Montefiore demonstrates the enduring influence of particular noble families from the seventeenth until the twentieth centuries such as the Dolgorukys and the Golitsyns. The support, or at least the obedience, of the nobility was crucial to an Emperor or Empress’s success as a ruler and is one of the reasons why serfdom existed in Russia until 1861, long after it had been abolished elsewhere in Europe. (Readers interested in the fate of the Russian nobility after the Revolutions of 1917 should read Former People: The Final Days of the Russian Aristocracy by Douglas Smith.)

Montefiore avoids the names and patronymics familiar to readers of Russian novels and instead makes extensive use of nicknames to differentiate between Romanovs with similar names or successive generations of the same noble families. (A cast of characters at the beginning of each section provides the full names, titles and positions of all the people discussed in the book).  There are times when this device is effective: the inclusion of Catherine the Great’s nicknames for her favourites such as Alexander “Iced Soup” Vasilchikov and Alexander “Mr. Redcoat” Dmitriev-Mamonov provides insights about how she felt about them and why some were far more influential than others. For the reign of the last Czar, Montefiore makes use of the nicknames used within the Imperial family, bringing the reader closer to Nicholas II’s conflicts with his relatives in the last years of the Romanov dynasty.

In the early chapters of the book, however, the nicknames make the powerful figures of seventeenth century Russia seem like characters out of folklore, undermining their political significance. The Polish noblewoman and warlord Marina Mniszech, consort of False Dmitri I and II is called “Marinka the Witch” in the book and Alexei I’s sister, Irina, is described as a malevolent spinster. Since there are no other figures in this section named Marina or Irina, these nicknames are unnecessary and provide a needlessly one dimensional image of these two powerful women.

Throughout The Romanovs: Ruling Russia 1613-1917, Montefiore makes clear that in an absolute monarchy, the personal is political and that the favourites and interests of each sovereign shaped state policy for more than three hundred years. Montefiore brings the Romanov rulers to life and addresses their impact on Russian politics and society today.

Other Books about the Romanov Dynasty:

The Romanov dynasty from beginning to end has been the subject of at least four major English language books before The Romanovs: 1613-1918 by Simon Sebag Montefiore.


The magisterial The Romanovs: Autocrats of All the Russias by W. Bruce Lincoln separates the personal narratives of individual Czars from their domestic and foreign policies, providing a wider history of Imperial Russia as well as history of the dynasty. Like Montefiore, Lincoln devote an extended section to the last Czar and the collapse of the Romanov dynasty.

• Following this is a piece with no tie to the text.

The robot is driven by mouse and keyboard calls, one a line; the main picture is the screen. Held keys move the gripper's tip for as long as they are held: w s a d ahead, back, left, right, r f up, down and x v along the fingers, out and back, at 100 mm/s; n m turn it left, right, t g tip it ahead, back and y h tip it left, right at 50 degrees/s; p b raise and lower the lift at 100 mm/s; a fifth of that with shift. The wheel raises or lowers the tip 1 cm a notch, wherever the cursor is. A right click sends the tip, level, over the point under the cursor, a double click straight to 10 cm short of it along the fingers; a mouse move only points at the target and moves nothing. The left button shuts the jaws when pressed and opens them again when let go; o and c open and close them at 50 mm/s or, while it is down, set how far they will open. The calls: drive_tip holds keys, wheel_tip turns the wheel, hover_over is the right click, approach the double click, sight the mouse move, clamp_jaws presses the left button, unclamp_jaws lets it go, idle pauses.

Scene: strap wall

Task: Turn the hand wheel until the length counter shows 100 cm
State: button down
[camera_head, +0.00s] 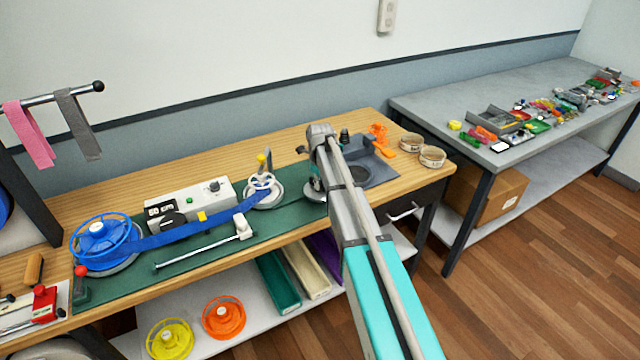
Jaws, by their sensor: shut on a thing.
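My gripper (316,168) reaches down over the right end of the green mat, and its wrist and arm cover much of it. It is shut, seemingly on the hand wheel (315,189), a grey round part mostly hidden beneath it. The fingertips and their contact are hidden. A blue strap (180,232) runs from a large blue spool (103,241) at the left to a small white reel (262,187) with a yellow top. A white box (190,202) with dark windows and knobs stands behind the strap. It may hold the length counter; no figures are readable.
A white-handled lever bar (205,248) lies in front of the strap. Orange parts (380,140) and two round tape rolls (432,156) sit at the bench's right end. Yellow (170,340) and orange (223,317) spools lie on the lower shelf. A cluttered grey table stands at right.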

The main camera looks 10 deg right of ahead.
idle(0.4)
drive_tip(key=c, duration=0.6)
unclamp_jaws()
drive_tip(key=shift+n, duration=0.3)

In The Romanovs: Ruling Russia 1613-1917, Lindsay Hughes provides an insightful analysis of the dynasty, highlighting the changing role of women in Imperial Russia. The impact of Peter of the Great’s reforms on the Russian elite  receives particular attention. Readers interested in the wider impact  of each Czar’s personality and policies both within Russia and abroad will want to turn to the books by Lincoln and Hughes after reading Montefiore’s The Romanovs: 1613-1918.

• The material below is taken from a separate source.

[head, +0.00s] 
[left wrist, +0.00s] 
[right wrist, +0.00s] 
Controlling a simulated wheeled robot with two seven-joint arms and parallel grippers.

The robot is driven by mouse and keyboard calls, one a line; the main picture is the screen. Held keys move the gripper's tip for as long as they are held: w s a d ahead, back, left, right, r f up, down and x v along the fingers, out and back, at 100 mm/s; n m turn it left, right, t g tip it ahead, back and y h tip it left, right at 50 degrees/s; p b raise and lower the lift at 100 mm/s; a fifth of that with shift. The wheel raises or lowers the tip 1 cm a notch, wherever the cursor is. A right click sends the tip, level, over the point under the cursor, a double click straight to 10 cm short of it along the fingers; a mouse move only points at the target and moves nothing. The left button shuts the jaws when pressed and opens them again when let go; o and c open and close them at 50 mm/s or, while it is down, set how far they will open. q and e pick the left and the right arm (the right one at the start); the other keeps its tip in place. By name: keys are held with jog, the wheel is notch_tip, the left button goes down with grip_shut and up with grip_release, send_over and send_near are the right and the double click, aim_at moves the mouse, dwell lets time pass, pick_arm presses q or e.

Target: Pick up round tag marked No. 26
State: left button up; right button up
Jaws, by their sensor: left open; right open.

The Romanovs: The Rise and Fall of a Dynasty. by Ian Grey is written in a dry style with a much greater focus on the well known Romanov rulers than the lesser known sovereigns. He challenges the idea that the Romanovs were a tragic dynasty throughout their history and argues that Nicholas II’s predecessors often ruled successfully. Grey was writing in the 1960s and the role of the Soviet Union in the Cold War influences his interpretation of Romanov Russia.


The Tragic Dynasty: A History of the Romanovs by John Bergamini is written in an accessible style and covers the entire three hundred year scope of the Romanov dynasty. Like Grey, however, Bergamini was writing before the collapse of the Soviet Union and therefore did not have access to the full range of sources available to historians today. The book also contains numerous genealogical errors.